Although most of the issues dealt with in the compact are primarily on-Reservation issues having to do with a large and complex irrigation system, nonetheless, the conversation and controversy has spilled over into the Bitterroot, the ancestral homeland of the Salish, primarily over the issue of instream flow rights for maintaining and perpetuating fisheries with a “time immemorial” priority date.
Dealing with low water flows and balancing that with the needs of irrigators has been a serious issue in the Bitterroot for a long time. Since the mainstem of the river ran dry at Bell Crossing in the 1980’s, irrigators using water out of Painted Rocks Reservoir joined with FWP in leasing a total of 25,000 acre feet of water out of an improved dam system. Painted Rocks Water Users Association obtained 10,000 acre feet for irrigation and FWP obtained 15,000 acre feet for maintaining instream flows. In a coordinated effort, facilitated by DNRC and the Bitterroot River Water Commissioner, the irrigators and the agency have managed, with a lot of give and take at times from each party, to keep the water flowing in the river.
J.R. Iman, President of the Painted Rocks Reservoir Water Users Association, explained the complex arrangement they have with FWP in deciding when and how much water will be released from the reservoir to satisfy as best they can each other’s competing aims. He said a lot of factors have to be considered like the depth of the snowpack, the likelihood of precipitation at key times, the temperatures driving the snowmelt and the weather in August when needs are greatest in the fields and in the fisheries. It all changes every year.
“If there’s a stress in the system,” said Iman, “everybody shares it. In hard times, everybody gets pinched, but nobody gets driven out of the game.” He said the key to working together was keeping the information and the decisions in the open so that all parties were aware of what is being done and why.
“What we found is that over a long period of time you can trade superstitions, but if you tell everybody exactly what you are doing and you are working together in a common cause, then we get the ability to help manage our needs with what Mother Nature offers us at the end of the year,” said Iman. “It’s as simple as that.”
The PRWUA, along with the Montana Farm Bureau and the Montana Stockgrowers Association, is in support of the current CSKT Water Compact. Crystal Evans of Project Management Inc, a government consulting firm, gave a presentation on the CSKT Water Compact at a recent meeting at the Corvallis Grange.

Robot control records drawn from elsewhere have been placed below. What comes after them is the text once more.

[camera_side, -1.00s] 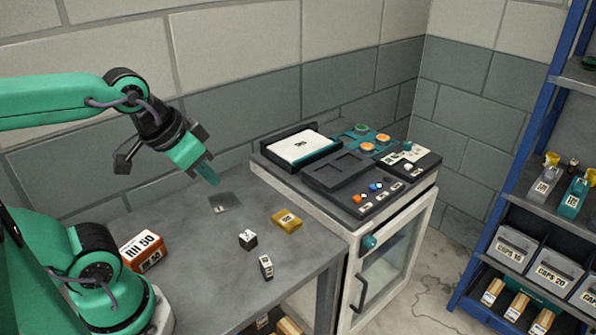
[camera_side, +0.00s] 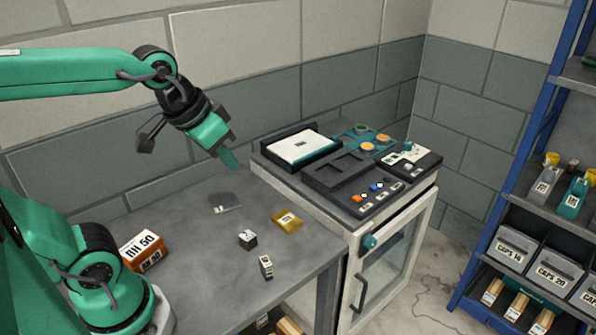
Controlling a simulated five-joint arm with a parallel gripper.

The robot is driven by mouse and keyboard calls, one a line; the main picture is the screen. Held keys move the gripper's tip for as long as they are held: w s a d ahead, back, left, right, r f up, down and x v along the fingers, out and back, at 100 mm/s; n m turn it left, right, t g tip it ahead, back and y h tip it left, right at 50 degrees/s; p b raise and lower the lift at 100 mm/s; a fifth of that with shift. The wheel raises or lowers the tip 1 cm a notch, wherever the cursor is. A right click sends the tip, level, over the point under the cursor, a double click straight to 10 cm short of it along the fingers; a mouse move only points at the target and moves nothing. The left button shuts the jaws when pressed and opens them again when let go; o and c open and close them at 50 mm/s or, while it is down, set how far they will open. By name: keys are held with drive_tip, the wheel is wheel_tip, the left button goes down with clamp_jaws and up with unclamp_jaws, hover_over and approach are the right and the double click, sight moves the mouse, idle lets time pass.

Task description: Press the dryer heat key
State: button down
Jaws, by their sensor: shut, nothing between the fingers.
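The dryer (camera_side: 352,243) is a white cabinet with a glass door, right of the table. On its dark top, a front row of small keys shows an orange key (camera_side: 357,198) and a blue key (camera_side: 377,187), with small white labels in front. The labels are too small to read, so I cannot tell which is the heat key. My gripper (camera_side: 231,160) is shut and empty. It hangs in the air over the back of the table, left of the dryer top, apart from the keys and pointing down to the right.
The grey table (camera_side: 215,270) holds an orange box (camera_side: 143,250), a yellow packet (camera_side: 287,220) and two small labelled blocks (camera_side: 247,239). A white-lidded unit (camera_side: 303,146) and a raised dark tray (camera_side: 345,170) stand on the dryer top. A blue-framed shelf (camera_side: 470,275) is at the right.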

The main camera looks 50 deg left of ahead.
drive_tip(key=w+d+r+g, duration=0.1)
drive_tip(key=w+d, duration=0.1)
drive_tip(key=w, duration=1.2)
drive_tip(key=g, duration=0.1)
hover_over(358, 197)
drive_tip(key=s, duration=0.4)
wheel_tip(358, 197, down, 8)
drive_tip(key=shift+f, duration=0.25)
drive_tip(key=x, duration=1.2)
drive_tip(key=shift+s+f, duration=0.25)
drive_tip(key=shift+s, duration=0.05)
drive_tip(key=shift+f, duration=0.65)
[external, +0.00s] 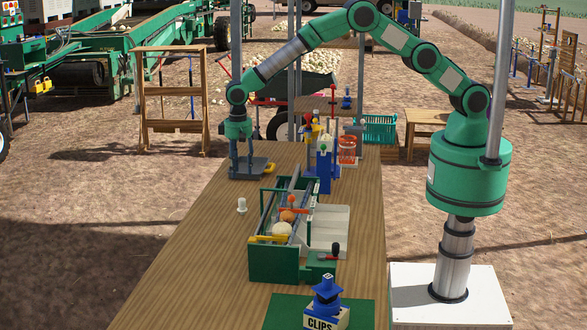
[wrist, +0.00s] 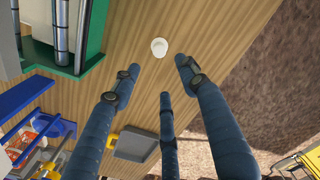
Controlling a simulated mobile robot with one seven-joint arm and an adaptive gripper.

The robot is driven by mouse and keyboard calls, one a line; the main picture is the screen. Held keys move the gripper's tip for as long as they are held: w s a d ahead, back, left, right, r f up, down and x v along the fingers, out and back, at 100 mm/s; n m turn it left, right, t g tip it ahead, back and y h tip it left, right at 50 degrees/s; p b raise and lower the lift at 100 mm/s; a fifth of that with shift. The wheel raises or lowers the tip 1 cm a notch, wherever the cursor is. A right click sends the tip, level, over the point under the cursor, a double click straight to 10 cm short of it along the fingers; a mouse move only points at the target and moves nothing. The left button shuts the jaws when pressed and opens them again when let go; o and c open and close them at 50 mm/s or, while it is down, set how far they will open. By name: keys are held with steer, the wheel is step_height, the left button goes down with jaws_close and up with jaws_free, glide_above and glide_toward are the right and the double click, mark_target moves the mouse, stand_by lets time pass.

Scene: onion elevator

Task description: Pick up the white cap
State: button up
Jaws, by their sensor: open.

Evans noted that the CSKT was the only tribe in the state with a “Stevens’ treaty,” in this case the Hellgate Treaty, which allows for off-reservation water rights. She said this treaty is being interpreted by the courts as giving the Indians a claim to instream flows, not only in the mainstem, but from every tributary. She said that no tribe asserting this kind of right in the jurisdiction of the 9th U.S. Court of Appeals has lost its case.
Evans said that when the Tribes filed their 10,000 plus claims it was in response to the state’s adjudication process. They either filed for the rights or they would lose them. She said they did file them, but immediately asked the Water Court to delay adjudication while they tried to work out a deal, that is a Compact, with the state and the federal government. As a result, though, if the Compact fails, the issue will be litigated in the water courts.
“You want to know why we need to support the Compact?” asked Evans, “Just look at that,” she said, pointing to the map produced by DNRC showing the number of water rights that would be involved in that litigation.
Not everybody is happy with the deal, however, especially on the Reservation. When the claims were filed in 2018, it drew a quick and loud response from those in opposition. One of them, Kate Vandemoer, Director of Montana Land and Water Alliance, from Ronan, was one of the drafters of an alternative deal called the “People’s Compact.” She was recently invited to come to the Bitterroot and speak at a meeting of the North Valley Pachyderm Club in Stevensville.
Vandemoer insists that the Compact negotiated by the Montana Reserved Rights Commission is “not really a federal reserved water right settlement.” She claims it falls outside the Winters Doctrine by extending rights outside the reservation boundary, does not quantify the tribes’ federally reserved water rights, creates “new non-federal tribal rights” outside the reservation, denies non-Indian water right holders due process, removes 30,000 Montana residents from protections of the State Constitution, and enables federal co-ownership of state water resources.
She rejects the notion that the Hellgate Treaty gives the tribes a right to instream flow off the reservation. Although the 9th Circuit Court of Appeals has interpreted it otherwise, she said the treaty language only gives Indians the right to access their old hunting and fishing grounds, not the right to any water.
Vandemoer brought with her copies of her “Decision Makers Handbook,” a document “prepared for Senator Steve Daines.” In it she lays out the tenets of the “People’s Compact” and compares them to the CSKT Compact.
She criticizes Senator Tester for burying the Water Compact in other legislation so that it won’t get the scrutiny it deserves and claims that the state’s Republican legislators are helping push it through with deceptions. She said Tester’s bill simply confirms that the existing CSKT Compact is accepted in full, and then adds numerous other provisions that were never considered by the state of Montana.
“These hidden aspects of the CSKT Compact provide the opportunity for the Tribes to appear to ‘make concessions’ but ultimately to not change the severely problematic substance or provisions of the Compact,” it states in the handbook. She wants our state legislators to give up the charade and get behind the “People’s Compact.”